◆ **Exercise instructions**
Reproduce every record below exactly as written, leaving out any pictures.

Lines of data
--------------------------------------------------
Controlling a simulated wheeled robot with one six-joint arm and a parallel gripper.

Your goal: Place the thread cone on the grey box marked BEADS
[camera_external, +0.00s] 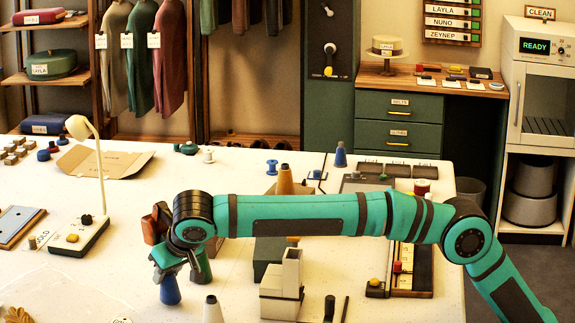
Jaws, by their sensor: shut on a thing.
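My gripper (168,262) is at the left end of the teal arm, pointing down over the front left of the white table. It is shut on a blue cone (170,291), which hangs below the fingers; its top is hidden by them. I cannot tell whether its base touches the table. A green cone (201,268) stands close to the right, partly behind the gripper. Other cones are ochre (285,182), blue-grey (340,156) and whitish (212,311). No BEADS marking is readable. A dark grey-green box (266,259) and pale stacked boxes (281,302) stand right of the gripper.
A lamp (98,170) on a pale base stands to the left. A flat brown cardboard piece (108,162) lies behind it. A black-and-cream tray (412,278) lies below the arm at right. The table's front middle has clear room between small items.

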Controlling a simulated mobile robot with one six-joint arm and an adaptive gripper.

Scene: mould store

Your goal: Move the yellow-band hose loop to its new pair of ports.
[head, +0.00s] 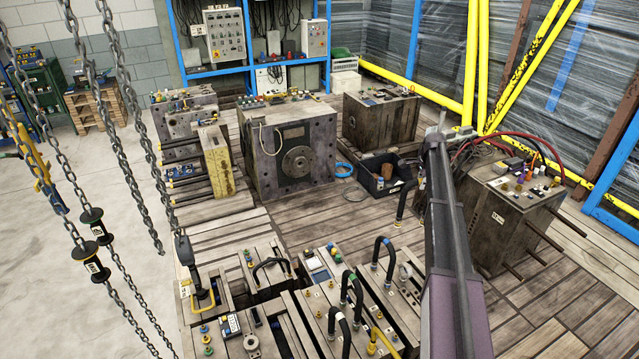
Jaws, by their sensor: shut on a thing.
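My arm (458,250) rises across the right of the head view, and my gripper is hidden behind it. A black hose piece (403,197) sticks out left of the arm, above the deck, its lower end hanging free; its other end is hidden and I cannot make out its band. Below, the front mould blocks carry black hose loops: one at the left (270,264), a tall one (384,250) in the middle, and others (352,290) nearer. A yellow fitting (385,342) stands at the front edge. Several coloured ports (205,340) dot the blocks.
Chains (131,140) hang at the left, one with a hook (203,295) over the front blocks. A large mould (290,150), a mould behind it (380,118) and a hosed mould (515,215) stand around a black bin (384,176). Bare planks lie at centre.
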--------------------------------------------------
◆ **Reply to the exercise**
Controlling a simulated wheeled robot with one six-joint arm and a parallel gripper.

Your goal: Place the thread cone on the grey box marked BEADS
[camera_external, +0.00s] 
Jaws, by their sensor: shut on a thing.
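My gripper (168,262) is at the left end of the teal arm, pointing down over the front left of the white table. It is shut on a blue cone (170,291), which hangs below the fingers; its top is hidden by them. I cannot tell whether its base touches the table. A green cone (201,268) stands close to the right, partly behind the gripper. Other cones are ochre (285,182), blue-grey (340,156) and whitish (212,311). No BEADS marking is readable. A dark grey-green box (266,259) and pale stacked boxes (281,302) stand right of the gripper.
A lamp (98,170) on a pale base stands to the left. A flat brown cardboard piece (108,162) lies behind it. A black-and-cream tray (412,278) lies below the arm at right. The table's front middle has clear room between small items.

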Controlling a simulated mobile robot with one six-joint arm and an adaptive gripper.

Scene: mould store

Your goal: Move the yellow-band hose loop to its new pair of ports.
[head, +0.00s] 
Jaws, by their sensor: shut on a thing.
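My arm (458,250) rises across the right of the head view, and my gripper is hidden behind it. A black hose piece (403,197) sticks out left of the arm, above the deck, its lower end hanging free; its other end is hidden and I cannot make out its band. Below, the front mould blocks carry black hose loops: one at the left (270,264), a tall one (384,250) in the middle, and others (352,290) nearer. A yellow fitting (385,342) stands at the front edge. Several coloured ports (205,340) dot the blocks.
Chains (131,140) hang at the left, one with a hook (203,295) over the front blocks. A large mould (290,150), a mould behind it (380,118) and a hosed mould (515,215) stand around a black bin (384,176). Bare planks lie at centre.

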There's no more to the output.